Otherwise create a new regular report and also run journalctl -b-1 > journal.txt and attach that.
I have installed 5.10 and still experience the same issue with the card when running the benchmark code. The code hangs with the display signal goes out, but I could still ssh into the system from another terminal tab in my mac and created a bug report.
$ cuda-memcheck --log-file pytorch_test.log --save output.txt ./test.sh
start
benchmark start : 2021/03/18 10:24:03
Number of GPUs on current device : 1
CUDA Version : 11.1
Cudnn Version : 8005
Device Name : GeForce RTX 3090
uname_result(system='Linux', node='badboy3', release='5.10.0-051000-generic', version='#202012132330 SMP Sun Dec 13 23:33:36 UTC 2020', machine='x86_64', processor='x86_64')
scpufreq(current=3850.1365937499995, min=2200.0, max=3400.0)
cpu_count: 32
memory_available: 65369694208
Benchmarking Training float precision type mnasnet0_5
mnasnet0_5 model average train time : 16.601696014404297ms
Benchmarking Training float precision type mnasnet0_75
[ 486.776778] NVRM: GPU at PCI:0000:09:00: GPU-a1309680-6633-0c45-f563-b583b17b5b57
[ 486.776781] NVRM: GPU Board Serial Number:
[ 486.776783] NVRM: Xid (PCI:0000:09:00): 79, pid=0, GPU has fallen off the bus.
[ 486.776785] NVRM: GPU 0000:09:00.0: GPU has fallen off the bus.
[ 486.776786] NVRM: GPU 0000:09:00.0: GPU is on Board .

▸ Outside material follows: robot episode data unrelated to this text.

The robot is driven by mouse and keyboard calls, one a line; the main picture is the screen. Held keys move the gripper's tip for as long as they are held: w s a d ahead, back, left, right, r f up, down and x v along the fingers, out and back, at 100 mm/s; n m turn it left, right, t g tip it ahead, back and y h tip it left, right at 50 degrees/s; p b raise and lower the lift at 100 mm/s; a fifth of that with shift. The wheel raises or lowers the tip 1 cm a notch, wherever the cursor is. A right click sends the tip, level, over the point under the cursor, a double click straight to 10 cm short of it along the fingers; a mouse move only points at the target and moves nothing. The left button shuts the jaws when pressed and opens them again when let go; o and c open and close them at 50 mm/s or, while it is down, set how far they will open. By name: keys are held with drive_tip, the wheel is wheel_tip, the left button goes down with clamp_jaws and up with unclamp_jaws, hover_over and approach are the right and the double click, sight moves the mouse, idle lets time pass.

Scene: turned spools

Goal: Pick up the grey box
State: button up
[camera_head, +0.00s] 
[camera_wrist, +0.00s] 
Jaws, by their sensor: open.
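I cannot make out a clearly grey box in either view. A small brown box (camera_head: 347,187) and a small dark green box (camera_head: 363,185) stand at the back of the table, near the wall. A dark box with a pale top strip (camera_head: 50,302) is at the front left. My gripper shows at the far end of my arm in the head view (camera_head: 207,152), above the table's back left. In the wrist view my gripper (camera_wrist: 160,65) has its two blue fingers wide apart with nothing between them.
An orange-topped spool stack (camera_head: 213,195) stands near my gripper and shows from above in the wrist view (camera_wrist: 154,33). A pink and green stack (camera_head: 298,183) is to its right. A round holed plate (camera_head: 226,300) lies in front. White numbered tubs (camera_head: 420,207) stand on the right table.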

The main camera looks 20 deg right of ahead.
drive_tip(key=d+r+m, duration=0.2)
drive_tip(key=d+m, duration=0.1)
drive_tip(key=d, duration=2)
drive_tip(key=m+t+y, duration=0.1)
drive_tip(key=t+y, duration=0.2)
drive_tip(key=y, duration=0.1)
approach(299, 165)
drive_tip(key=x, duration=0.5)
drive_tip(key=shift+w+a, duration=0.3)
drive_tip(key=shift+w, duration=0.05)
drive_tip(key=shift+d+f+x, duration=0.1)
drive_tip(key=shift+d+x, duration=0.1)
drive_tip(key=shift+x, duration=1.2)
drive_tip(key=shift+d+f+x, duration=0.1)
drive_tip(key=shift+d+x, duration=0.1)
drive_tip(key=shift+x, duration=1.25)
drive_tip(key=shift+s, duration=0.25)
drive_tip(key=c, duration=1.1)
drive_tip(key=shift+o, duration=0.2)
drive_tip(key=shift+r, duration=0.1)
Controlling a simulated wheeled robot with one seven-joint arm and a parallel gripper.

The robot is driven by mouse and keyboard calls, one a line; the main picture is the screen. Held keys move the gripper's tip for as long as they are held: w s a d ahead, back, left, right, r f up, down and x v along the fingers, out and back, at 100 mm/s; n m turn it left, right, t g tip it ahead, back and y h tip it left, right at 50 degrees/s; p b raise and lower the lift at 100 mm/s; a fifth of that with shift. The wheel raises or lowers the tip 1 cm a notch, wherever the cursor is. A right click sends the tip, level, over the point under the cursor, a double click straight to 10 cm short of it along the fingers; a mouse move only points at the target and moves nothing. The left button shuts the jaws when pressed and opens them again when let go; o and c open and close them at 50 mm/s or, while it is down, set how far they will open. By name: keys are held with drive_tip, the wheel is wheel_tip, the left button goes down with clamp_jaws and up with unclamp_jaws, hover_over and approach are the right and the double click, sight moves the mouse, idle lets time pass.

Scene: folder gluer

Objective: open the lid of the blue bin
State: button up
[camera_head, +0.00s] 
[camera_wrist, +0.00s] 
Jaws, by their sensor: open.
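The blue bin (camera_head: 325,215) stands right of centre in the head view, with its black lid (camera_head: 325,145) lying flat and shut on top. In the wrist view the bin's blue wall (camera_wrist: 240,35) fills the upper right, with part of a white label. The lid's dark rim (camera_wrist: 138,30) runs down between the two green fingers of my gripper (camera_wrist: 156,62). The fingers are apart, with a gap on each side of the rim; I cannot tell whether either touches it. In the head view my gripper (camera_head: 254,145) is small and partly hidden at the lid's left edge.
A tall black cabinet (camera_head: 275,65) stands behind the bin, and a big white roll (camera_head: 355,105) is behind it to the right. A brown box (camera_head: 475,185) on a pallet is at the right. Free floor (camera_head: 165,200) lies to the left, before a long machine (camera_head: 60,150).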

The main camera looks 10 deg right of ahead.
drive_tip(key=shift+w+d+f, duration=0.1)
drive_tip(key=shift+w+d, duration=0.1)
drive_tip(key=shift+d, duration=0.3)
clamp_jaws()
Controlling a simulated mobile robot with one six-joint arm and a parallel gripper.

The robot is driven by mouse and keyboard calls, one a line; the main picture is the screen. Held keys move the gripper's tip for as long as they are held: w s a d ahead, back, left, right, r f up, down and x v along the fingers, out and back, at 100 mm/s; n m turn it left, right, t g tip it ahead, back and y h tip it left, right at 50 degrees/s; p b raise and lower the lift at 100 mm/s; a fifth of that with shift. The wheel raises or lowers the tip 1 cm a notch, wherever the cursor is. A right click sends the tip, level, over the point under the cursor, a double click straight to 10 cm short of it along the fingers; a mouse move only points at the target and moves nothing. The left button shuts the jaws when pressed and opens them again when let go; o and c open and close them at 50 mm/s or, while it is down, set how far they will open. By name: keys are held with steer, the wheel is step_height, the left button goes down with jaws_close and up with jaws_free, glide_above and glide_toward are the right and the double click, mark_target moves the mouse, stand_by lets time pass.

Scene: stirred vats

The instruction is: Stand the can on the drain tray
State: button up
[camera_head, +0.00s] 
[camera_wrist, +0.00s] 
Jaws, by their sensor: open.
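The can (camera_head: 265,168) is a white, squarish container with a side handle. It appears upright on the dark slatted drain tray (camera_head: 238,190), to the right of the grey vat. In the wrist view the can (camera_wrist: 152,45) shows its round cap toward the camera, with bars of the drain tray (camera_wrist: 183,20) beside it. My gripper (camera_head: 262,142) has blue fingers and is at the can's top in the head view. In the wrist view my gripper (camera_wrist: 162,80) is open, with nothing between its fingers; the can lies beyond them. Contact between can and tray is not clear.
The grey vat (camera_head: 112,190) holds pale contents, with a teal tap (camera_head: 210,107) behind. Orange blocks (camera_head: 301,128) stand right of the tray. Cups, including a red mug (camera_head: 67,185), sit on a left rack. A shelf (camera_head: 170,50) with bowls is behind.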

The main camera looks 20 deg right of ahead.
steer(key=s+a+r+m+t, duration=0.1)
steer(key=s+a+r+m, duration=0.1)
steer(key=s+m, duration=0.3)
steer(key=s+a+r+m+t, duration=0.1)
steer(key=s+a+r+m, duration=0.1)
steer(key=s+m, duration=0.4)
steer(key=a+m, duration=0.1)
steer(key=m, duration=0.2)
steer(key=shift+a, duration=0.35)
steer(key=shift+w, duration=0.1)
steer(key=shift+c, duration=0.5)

[ 486.776799] NVRM: A GPU crash dump has been created. If possible, please run
NVRM: nvidia-bug-report.sh as root to collect this data before
NVRM: the NVIDIA kernel module is unloaded.
The reason can be hardware, driver, or overheating.
Please check your cooling. If you can rule that out, there is a crash-dump in the bug report, that nvidia people could analyze.
As far as I see, nothing more I can do.
I guess there’s nothing wrong with the gpu card, just the specific combination of your 3090 model and psu is problematic. What kind of power connectors does that card have (12/8-Pin?). Is an adapter necessary to connect it to the psu?
Thanks for the suggestion. I tried out a few vga terminals on the PSU, don’t think it made any difference - still crash on the benchmark code. Maybe I will look for the offensive line in the code that led to the crash.